### Task description
Write out the listing below exactly, and omit any images you find in it.

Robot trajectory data
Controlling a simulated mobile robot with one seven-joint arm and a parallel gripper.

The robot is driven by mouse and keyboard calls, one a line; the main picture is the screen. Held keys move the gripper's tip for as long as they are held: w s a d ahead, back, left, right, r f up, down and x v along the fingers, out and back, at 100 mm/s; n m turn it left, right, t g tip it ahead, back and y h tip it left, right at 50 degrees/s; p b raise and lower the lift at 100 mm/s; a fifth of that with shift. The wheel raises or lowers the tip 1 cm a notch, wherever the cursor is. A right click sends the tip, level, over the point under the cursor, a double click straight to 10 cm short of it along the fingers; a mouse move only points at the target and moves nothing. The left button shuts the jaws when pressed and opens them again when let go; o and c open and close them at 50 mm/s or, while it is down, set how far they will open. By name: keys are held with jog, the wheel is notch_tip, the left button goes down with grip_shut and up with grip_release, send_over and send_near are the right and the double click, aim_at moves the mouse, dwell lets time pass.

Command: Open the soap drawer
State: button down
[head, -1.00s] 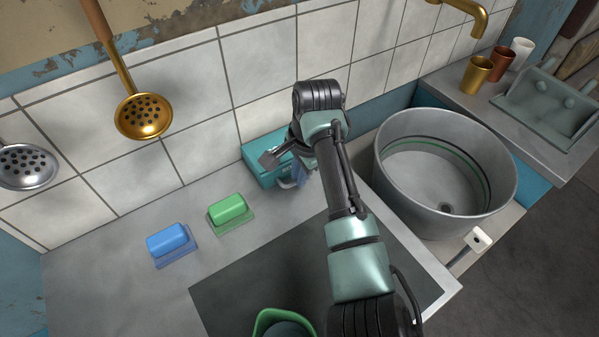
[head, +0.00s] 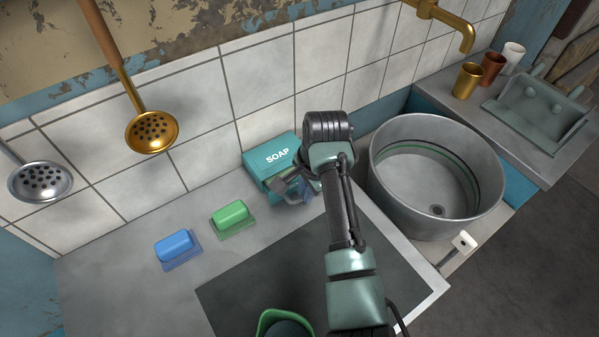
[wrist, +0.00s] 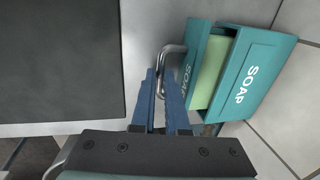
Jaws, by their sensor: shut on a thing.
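The teal soap box (head: 268,157) stands against the tiled wall, with "SOAP" on its top. In the wrist view the box (wrist: 258,85) has its drawer (wrist: 196,60) pulled partly out. A green bar of soap (wrist: 210,72) shows in the gap between drawer front and box. A curved metal handle (wrist: 171,48) sticks out from the drawer front. My gripper (wrist: 161,78) has its blue fingers shut on this handle. In the head view my gripper (head: 302,188) is at the front of the box, and my arm hides part of the drawer.
A green soap bar (head: 230,214) and a blue one (head: 174,244) lie on the counter left of the box. A dark panel (head: 240,293) is set in the counter in front. A round metal basin (head: 437,215) stands close to the right of my arm.

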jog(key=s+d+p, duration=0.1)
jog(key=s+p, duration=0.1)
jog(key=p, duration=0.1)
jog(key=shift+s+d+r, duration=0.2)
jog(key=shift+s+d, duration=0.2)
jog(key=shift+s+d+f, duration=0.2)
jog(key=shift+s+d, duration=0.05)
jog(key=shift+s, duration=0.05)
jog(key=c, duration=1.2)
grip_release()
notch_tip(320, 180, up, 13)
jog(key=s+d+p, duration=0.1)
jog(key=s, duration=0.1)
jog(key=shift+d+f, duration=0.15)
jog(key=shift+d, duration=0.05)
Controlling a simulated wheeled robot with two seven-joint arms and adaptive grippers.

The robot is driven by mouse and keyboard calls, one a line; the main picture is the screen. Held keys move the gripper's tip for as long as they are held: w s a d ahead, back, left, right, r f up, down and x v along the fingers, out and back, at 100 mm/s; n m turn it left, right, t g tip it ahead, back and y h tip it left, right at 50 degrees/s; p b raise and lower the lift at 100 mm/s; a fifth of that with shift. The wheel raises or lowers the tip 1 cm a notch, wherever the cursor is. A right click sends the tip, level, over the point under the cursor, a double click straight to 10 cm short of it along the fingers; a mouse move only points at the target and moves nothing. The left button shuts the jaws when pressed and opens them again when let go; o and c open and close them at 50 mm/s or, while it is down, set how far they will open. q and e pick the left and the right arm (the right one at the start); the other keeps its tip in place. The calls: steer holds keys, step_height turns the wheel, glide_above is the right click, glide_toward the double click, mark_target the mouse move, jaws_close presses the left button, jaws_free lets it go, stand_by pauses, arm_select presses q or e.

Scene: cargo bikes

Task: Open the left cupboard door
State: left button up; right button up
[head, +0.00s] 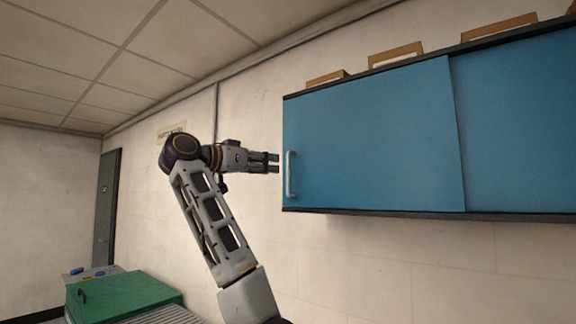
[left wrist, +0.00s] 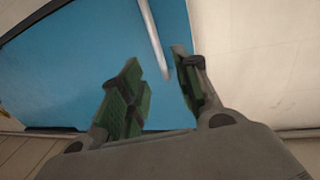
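The left cupboard door (head: 375,140) is a blue panel on a wall cupboard, and it looks closed. Its pale vertical bar handle (head: 290,174) is at the door's left edge. My left gripper (head: 277,162) is just left of the handle, with its fingers pointing right towards it. In the left wrist view the two green-padded fingers (left wrist: 158,82) are apart, and the lower end of the handle (left wrist: 152,35) shows between their tips. I cannot tell whether either finger touches it. The blue door (left wrist: 85,60) fills much of that view. My right gripper is not in view.
A second blue door (head: 520,125) adjoins on the right. Several cardboard boxes (head: 395,54) stand on top of the cupboard. A green case (head: 125,296) sits at the lower left. The pale wall (head: 380,270) below the cupboard is clear.

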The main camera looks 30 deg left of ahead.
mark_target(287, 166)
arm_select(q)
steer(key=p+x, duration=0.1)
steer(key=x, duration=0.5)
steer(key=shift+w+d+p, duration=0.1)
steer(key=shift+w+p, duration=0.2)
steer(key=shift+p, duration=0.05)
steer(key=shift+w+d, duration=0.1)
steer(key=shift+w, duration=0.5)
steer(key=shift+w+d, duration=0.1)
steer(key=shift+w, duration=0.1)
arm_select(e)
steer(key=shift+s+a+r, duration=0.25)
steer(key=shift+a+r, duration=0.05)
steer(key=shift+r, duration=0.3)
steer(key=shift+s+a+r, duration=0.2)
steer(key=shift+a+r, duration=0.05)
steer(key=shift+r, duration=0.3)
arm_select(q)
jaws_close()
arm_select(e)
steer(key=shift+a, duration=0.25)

### Result of this task
Controlling a simulated mobile robot with one seven-joint arm and a parallel gripper.

The robot is driven by mouse and keyboard calls, one a line; the main picture is the screen. Held keys move the gripper's tip for as long as they are held: w s a d ahead, back, left, right, r f up, down and x v along the fingers, out and back, at 100 mm/s; n m turn it left, right, t g tip it ahead, back and y h tip it left, right at 50 degrees/s; p b raise and lower the lift at 100 mm/s; a fifth of that with shift. The wheel raises or lowers the tip 1 cm a notch, wherever the cursor is. A right click sends the tip, level, over the point under the cursor, a double click straight to 10 cm short of it along the fingers; a mouse move only points at the target and moves nothing. The left button shuts the jaws when pressed and opens them again when let go; o and c open and close them at 50 mm/s or, while it is down, set how far they will open. By name: keys are held with jog, the wheel is notch_tip, the left button goes down with grip_shut and up with grip_release, send_over and send_near are the right and the double click, aim_at moves the mouse, dwell lets time pass.

Command: Open the soap drawer
State: button down
[head, -1.00s] 
[head, +0.00s] 
[wrist, +0.00s] 
Jaws, by their sensor: shut on a thing.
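The teal soap box (head: 268,157) stands against the tiled wall, with "SOAP" on its top. In the wrist view the box (wrist: 258,85) has its drawer (wrist: 196,60) pulled partly out. A green bar of soap (wrist: 210,72) shows in the gap between drawer front and box. A curved metal handle (wrist: 171,48) sticks out from the drawer front. My gripper (wrist: 161,78) has its blue fingers shut on this handle. In the head view my gripper (head: 302,188) is at the front of the box, and my arm hides part of the drawer.
A green soap bar (head: 230,214) and a blue one (head: 174,244) lie on the counter left of the box. A dark panel (head: 240,293) is set in the counter in front. A round metal basin (head: 437,215) stands close to the right of my arm.

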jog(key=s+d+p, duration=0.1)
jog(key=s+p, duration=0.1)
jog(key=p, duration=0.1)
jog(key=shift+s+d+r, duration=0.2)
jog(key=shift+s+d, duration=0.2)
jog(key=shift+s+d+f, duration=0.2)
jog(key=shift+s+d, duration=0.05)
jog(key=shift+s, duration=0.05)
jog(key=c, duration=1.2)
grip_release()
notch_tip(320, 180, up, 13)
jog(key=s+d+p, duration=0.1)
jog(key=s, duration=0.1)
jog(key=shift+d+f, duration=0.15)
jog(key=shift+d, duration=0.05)
Controlling a simulated wheeled robot with two seven-joint arms and adaptive grippers.

The robot is driven by mouse and keyboard calls, one a line; the main picture is the screen. Held keys move the gripper's tip for as long as they are held: w s a d ahead, back, left, right, r f up, down and x v along the fingers, out and back, at 100 mm/s; n m turn it left, right, t g tip it ahead, back and y h tip it left, right at 50 degrees/s; p b raise and lower the lift at 100 mm/s; a fifth of that with shift. The wheel raises or lowers the tip 1 cm a notch, wherever the cursor is. A right click sends the tip, level, over the point under the cursor, a double click straight to 10 cm short of it along the fingers; a mouse move only points at the target and moves nothing. The left button shuts the jaws when pressed and opens them again when let go; o and c open and close them at 50 mm/s or, while it is down, set how far they will open. q and e pick the left and the right arm (the right one at the start); the other keeps its tip in place. The calls: steer holds keys, step_height turns the wheel, glide_above is the right click, glide_toward the double click, mark_target the mouse move, jaws_close presses the left button, jaws_free lets it go, stand_by pauses, arm_select presses q or e.

Scene: cargo bikes

Task: Open the left cupboard door
State: left button up; right button up
[head, +0.00s] 
[left wrist, +0.00s] 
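The left cupboard door (head: 375,140) is a blue panel on a wall cupboard, and it looks closed. Its pale vertical bar handle (head: 290,174) is at the door's left edge. My left gripper (head: 277,162) is just left of the handle, with its fingers pointing right towards it. In the left wrist view the two green-padded fingers (left wrist: 158,82) are apart, and the lower end of the handle (left wrist: 152,35) shows between their tips. I cannot tell whether either finger touches it. The blue door (left wrist: 85,60) fills much of that view. My right gripper is not in view.
A second blue door (head: 520,125) adjoins on the right. Several cardboard boxes (head: 395,54) stand on top of the cupboard. A green case (head: 125,296) sits at the lower left. The pale wall (head: 380,270) below the cupboard is clear.

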The main camera looks 30 deg left of ahead.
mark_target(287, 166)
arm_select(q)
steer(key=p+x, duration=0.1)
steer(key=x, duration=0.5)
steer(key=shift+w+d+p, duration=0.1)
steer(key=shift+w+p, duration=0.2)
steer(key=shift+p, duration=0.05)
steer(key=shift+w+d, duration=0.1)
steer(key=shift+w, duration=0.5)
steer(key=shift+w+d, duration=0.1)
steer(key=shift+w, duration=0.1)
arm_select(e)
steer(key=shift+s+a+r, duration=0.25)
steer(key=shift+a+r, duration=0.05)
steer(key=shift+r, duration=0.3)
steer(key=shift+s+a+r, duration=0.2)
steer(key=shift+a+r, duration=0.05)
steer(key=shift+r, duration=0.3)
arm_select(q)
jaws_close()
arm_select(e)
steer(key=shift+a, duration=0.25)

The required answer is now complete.